[Start of Collected data]

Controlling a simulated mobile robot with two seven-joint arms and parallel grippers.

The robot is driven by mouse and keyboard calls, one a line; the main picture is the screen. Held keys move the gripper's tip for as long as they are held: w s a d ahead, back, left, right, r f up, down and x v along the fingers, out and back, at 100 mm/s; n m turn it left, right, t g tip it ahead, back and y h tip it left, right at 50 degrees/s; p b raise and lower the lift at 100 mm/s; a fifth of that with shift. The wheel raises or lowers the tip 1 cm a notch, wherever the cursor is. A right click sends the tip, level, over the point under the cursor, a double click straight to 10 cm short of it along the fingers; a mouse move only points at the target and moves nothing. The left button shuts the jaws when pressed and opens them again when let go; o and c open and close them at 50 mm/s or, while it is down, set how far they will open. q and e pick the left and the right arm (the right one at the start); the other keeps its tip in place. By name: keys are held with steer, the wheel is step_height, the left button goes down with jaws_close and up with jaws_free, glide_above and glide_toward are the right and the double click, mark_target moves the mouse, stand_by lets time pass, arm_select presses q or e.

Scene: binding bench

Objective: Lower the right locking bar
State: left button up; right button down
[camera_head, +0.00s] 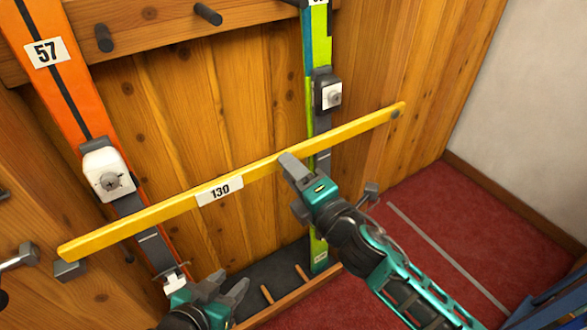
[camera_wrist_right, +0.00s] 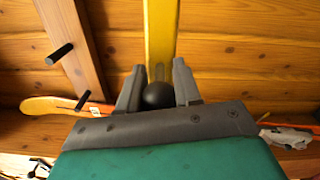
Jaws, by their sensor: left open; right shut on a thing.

[End of Collected data]

» **Stated goal**: Output each line exactly; omit every picture.

» **Solution to this exercise**:
Controlling a simulated mobile robot with two seven-joint arms and parallel grippers.

The robot is driven by mouse and keyboard calls, one a line; the main picture is the screen. Held keys move the gripper's tip for as long as they are held: w s a d ahead, back, left, right, r f up, down and x v along the fingers, out and back, at 100 mm/s; n m turn it left, right, t g tip it ahead, back and y h tip it left, right at 50 degrees/s; p b raise and lower the lift at 100 mm/s; a fifth of that with shift. The wheel raises or lowers the tip 1 cm a notch, wherever the cursor is. A right click sends the tip, level, over the point under the cursor, a double click straight to 10 cm short of it along the fingers; a mouse move only points at the target and moves nothing. The left button shuts the jaws when pressed and opens them again when let go; o and c open and close them at 50 mm/s or, while it is down, set how far they will open. q and e pick the left and the right arm (the right one at the start); the other keeps its tip in place. By name: keys are held with steer, the wheel is step_height, the left button goes down with jaws_close and up with jaws_free, glide_above and glide_toward are the right and the double click, mark_target moves the mouse, stand_by lets time pass, arm_select presses q or e.

Scene: binding bench

Objective: Lower the right locking bar
State: left button up; right button down
[camera_head, +0.00s] 
[camera_wrist_right, +0.00s] 
Jaws, by their sensor: left open; right shut on a thing.

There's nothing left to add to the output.